Snapshots and Applesauce

It’s the holiday season…and..I’m really busy. Lots of great things are swirling around me and I couldn’t feel more grateful. I’m super excited that Ghostlight Coffee is doing excellently. Thistle stocks freshly baked goods every day.  We try to bring at least one new product in along with the old favorites. I couldn’t be happier about the selection of baked goods or the reception. If you follow our Facebook page, you’ll know that we will be opening a retail shop at the PNC Second Street Market in late January 2012, in time for Valentine’s Day. I am BEYOND excited about this. Living the dream and it is absolutely incredible. I couldn’t be more happy or grateful.

Did I mention the delicious drinks at Ghostlight Coffee? No? Oh here you go. S’Mores Mocha. And sock monkeys. It pretty much doesn’t get much better.

I’ve also been working hard on custom orders and a few events, like this one:

And this one:

Last weekend, Mr. Radar and I were determined to spend the whole weekend together. He helped me package and clean when I had to bake, and in our moments off we had a lot of fun! We (okay, Mr. Radar did all the hard work) cut down a Christmas Tree at Country Pines farm in New Lebanon, Ohio. While we were in the neighborhood, we stopped by Mile Creek Farm for some eggs, vegetables and a good chat with our friend Emily. We traipsed along the farm in her wake. She weaved in between all the fields, despite the fact that she is in her last month of pregnancy. She wouldn’t let us harvest the vegetables.  But we had a great time and we couldn’t be happier for Ben & Emily, their son Evan and their newest addition! We can’t wait to meet her.

We bought bubble lights for our tree and made homemade salt dough ornaments. That exploded because we accidentally used self-rising flour. (Oops!!) We also made a huge pot of applesauce with the help of Steve the Weather Watcher.

It’s not as Charlie Brown as it looks, I swear!

Vanilla Bean Applesauce

3 pounds of apples, peeled, cored and diced

1 to 1 1/2 cups Apple Cider

1/4 cup Bottled Lemon Juice*

1 Vanilla Bean, split and seeds removed

(1) If you are planning to can the applesauce, fill your water bath canner, set out your jars, rings and lids; sanitize everything.

(2) Combine all ingredients in a big stock pot or jam pan. Set oven to medium heat, and stir occasionally. Cook for twenty minutes. Turn up the heat to medium high and cook for another ten minutes. The mixture will start to boil and the apples will break apart. You can continue to cook the mixture until the apples break down, or you can use a stick blender to blend everything together. Make sure to remove the vanilla beans before blending. You want to save the pieces to put in the jars!

(3) When the applesauce has obtained a thick consistency and starts to bubble in a lugubrious fashion, it is ready. Ladle into sterilized jars** and process for ten minutes. Turn off the boil and let sit in the water for another five. Check seals in the morning to ensure that the seal is safe.

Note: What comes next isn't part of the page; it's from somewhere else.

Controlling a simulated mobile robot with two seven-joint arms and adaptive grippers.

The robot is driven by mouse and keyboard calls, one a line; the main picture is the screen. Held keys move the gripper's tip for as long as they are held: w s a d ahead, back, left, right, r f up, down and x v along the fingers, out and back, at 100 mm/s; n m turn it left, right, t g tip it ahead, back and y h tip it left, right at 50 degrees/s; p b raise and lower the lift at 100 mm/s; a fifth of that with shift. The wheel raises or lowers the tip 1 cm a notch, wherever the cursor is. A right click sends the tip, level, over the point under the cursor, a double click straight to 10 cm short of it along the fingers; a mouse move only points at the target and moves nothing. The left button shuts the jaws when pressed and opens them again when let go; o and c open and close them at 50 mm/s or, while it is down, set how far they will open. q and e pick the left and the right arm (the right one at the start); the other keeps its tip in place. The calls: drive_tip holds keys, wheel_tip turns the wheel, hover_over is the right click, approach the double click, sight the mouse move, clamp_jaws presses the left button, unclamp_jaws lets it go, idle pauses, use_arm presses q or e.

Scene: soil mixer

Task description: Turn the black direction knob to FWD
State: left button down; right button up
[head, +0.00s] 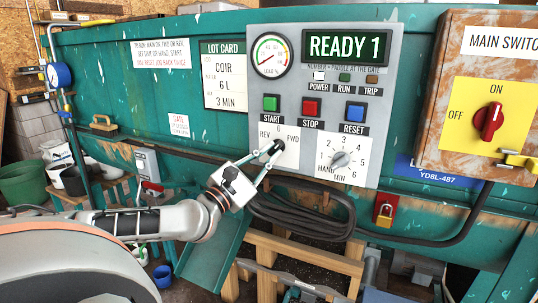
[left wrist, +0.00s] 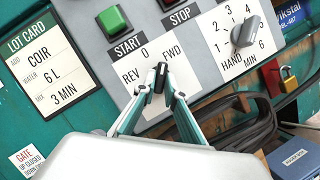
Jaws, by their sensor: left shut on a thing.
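The small black direction knob (head: 274,147) sits on the grey control panel (head: 312,97), below the START and STOP buttons. REV, 0 and FWD are printed around it. My left gripper (head: 267,158) reaches up from the lower left and is shut on the knob. In the left wrist view the knob (left wrist: 160,76) stands between the two fingertips (left wrist: 158,95). Its pale mark points up in that picture, between 0 and FWD and seemingly nearer FWD. The fingers partly hide the knob's lower part. The display (head: 346,47) reads READY 1. My right gripper is not in view.
The green START button (head: 271,103), red STOP button (head: 311,107) and blue RESET button (head: 355,111) are just above. A grey timer knob (head: 341,159) is close on the right. A coiled black hose (head: 300,215) hangs below the panel. A red main switch (head: 488,121) is farther right.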

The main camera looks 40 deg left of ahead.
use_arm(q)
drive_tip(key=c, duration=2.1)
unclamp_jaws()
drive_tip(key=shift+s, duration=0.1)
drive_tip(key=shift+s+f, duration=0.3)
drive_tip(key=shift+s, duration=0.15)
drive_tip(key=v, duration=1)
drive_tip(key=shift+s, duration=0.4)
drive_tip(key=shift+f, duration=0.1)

*I used bottled lemon juice for safety in this recipe. The acid is necessary to get rid of any germs, so please don’t use fresh this time! There is no added sugar here, so there is no room to play around with acid.

**I like to use bigger quart jars with a wide rim because I think it is easier to get the applesauce out. For gifts, make pints or half pints.

PS: If you live in Ohio, pick up a copy of today’s (Thursday, December 1) Columbus Dispatch. My Meyer Lemon Pizzelle recipe is featured!



Filed under Family & Life, Recipes, Shop

8 responses to “Snapshots and Applesauce

  1. That tree is awesome! Everything looks fantastic.

  2. fancy YOU, our master in the kitchen, our guru at decorating EXPLODING the christmas decorations, that is hilarious!! c

  3. I’m interested in the vanilla bean in the applesauce — and a little worried about all that lemon juice in there. But I won’t be canning it in any case. When I make it, we don’t keep it for longer than a week or so.

    • If you are planning to eat the applesauce right away, you don’t need a lot of lemon juice. You should add a about a half tablespoon to prevent browning, but that should be enough. .The lemon juice in this recipe is necessary, as it is a canning recipe and there is no sugar added. It would not be safe to reduce the lemon juice, can it, and then eat it later– even if it was water bath processed. You could of course, add sugar instead. But lemon juice is the more healthful option. Acid is always necessary when canning with apples, as they do not have enough on their own to prevent botulism growth in a preserve.

      • I recently made some apple sauce (or stewed apples, really) with apple cider, which was really good. I am not equipped to can anything — the only recipe I have made safely is dilly beans because of their high acid content. Browning doesn’t matter to me — I am not fussy about food color, just taste, which is why I wasn’t sure about all that lemon in an unsweetened applesauce.

      • If you are using apple cider, it should have sufficient acid to prevent significant browning and would impart a really pleasant flavor. Because of the cider in this recipe, you truly can’t taste the lemon juice. It’s a safety precaution. If you don’t like it, definitely don’t use it!